エディ・マーフィ主演のコメディシリアスハートフル映画。
映画序盤は話術が上手い敏腕代理人役のエディが早口と落ち着きのない動きで話しまくるというエディ・マーフィ感全開のコメディだが、葉っぱが落ち始めてからはエディが終始話すことを躊躇うというなかなか見ることのできないエディ・マーフィを楽しむことができる。
そんな設定の中でも独特の動きと豊かな表情だけで笑わせてくるのはさすがの演技力。さすがコメディ映画の王様。

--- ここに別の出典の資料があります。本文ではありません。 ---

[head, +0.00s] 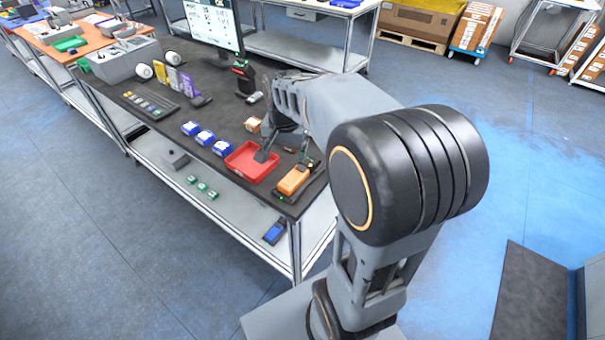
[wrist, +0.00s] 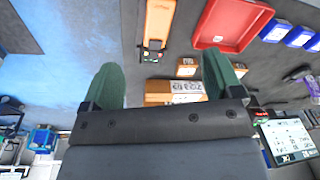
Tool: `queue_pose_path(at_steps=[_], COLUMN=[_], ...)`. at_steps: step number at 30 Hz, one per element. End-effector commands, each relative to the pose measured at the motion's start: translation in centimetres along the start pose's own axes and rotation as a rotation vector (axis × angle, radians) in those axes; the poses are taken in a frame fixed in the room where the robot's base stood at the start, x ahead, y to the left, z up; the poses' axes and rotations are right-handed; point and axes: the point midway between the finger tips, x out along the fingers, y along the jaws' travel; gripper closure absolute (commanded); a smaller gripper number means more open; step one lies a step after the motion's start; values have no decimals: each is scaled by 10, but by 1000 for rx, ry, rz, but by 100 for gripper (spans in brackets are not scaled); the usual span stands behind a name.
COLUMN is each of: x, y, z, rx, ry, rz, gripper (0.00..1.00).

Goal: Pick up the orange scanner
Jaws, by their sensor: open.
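The orange scanner (head: 294,180) lies near the front right corner of the dark tabletop, just right of the red tray. In the wrist view the orange scanner (wrist: 158,22) is at the top centre, beyond the fingertips, with a dark end carrying small coloured buttons. My gripper (head: 283,156) is over the table beside the scanner, on its far side. In the wrist view my gripper (wrist: 161,75) has its two green fingers wide apart with nothing held between them. The scanner lies ahead of the gap, not touching the fingers.
The red tray (head: 237,163) is close left of the scanner; it also shows in the wrist view (wrist: 222,25). Blue-and-white boxes (head: 205,138) line the table's front edge. A small cardboard box (head: 253,124) stands behind the tray. A monitor (head: 213,22) stands at the back.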

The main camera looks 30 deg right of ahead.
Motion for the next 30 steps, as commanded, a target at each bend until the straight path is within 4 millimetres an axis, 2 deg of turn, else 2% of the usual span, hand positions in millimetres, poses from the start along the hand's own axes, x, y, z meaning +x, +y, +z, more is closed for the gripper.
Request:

ただコメディ全開ではなく、強いメッセージも入っている映画。特に日本人はまさに「言の“葉”」という言葉を使っているのでよりこの映画の設定がしっくりくると思う。ジャックは普段上辺だけの言葉で人と会話をしているが、その言葉を制限された時に本当はどう思っているのか、何を伝えなければいけないのか、自分の言葉の重要性に気づく。
無駄な形容詞や言葉を付けなくても、自分の心から思うことありのままを言葉にして発すればしっかりと相手に伝わる。
むしろ相手の話を聞くときも、無駄な言葉に騙されず、相手の本心を表す言葉を掴み取ることができるように聞くことが大切。

英語だからこそ響くセリフがある映画ももちろんあるけど、この映画は日本人だからこそ、より深く理解することができる映画だと思った。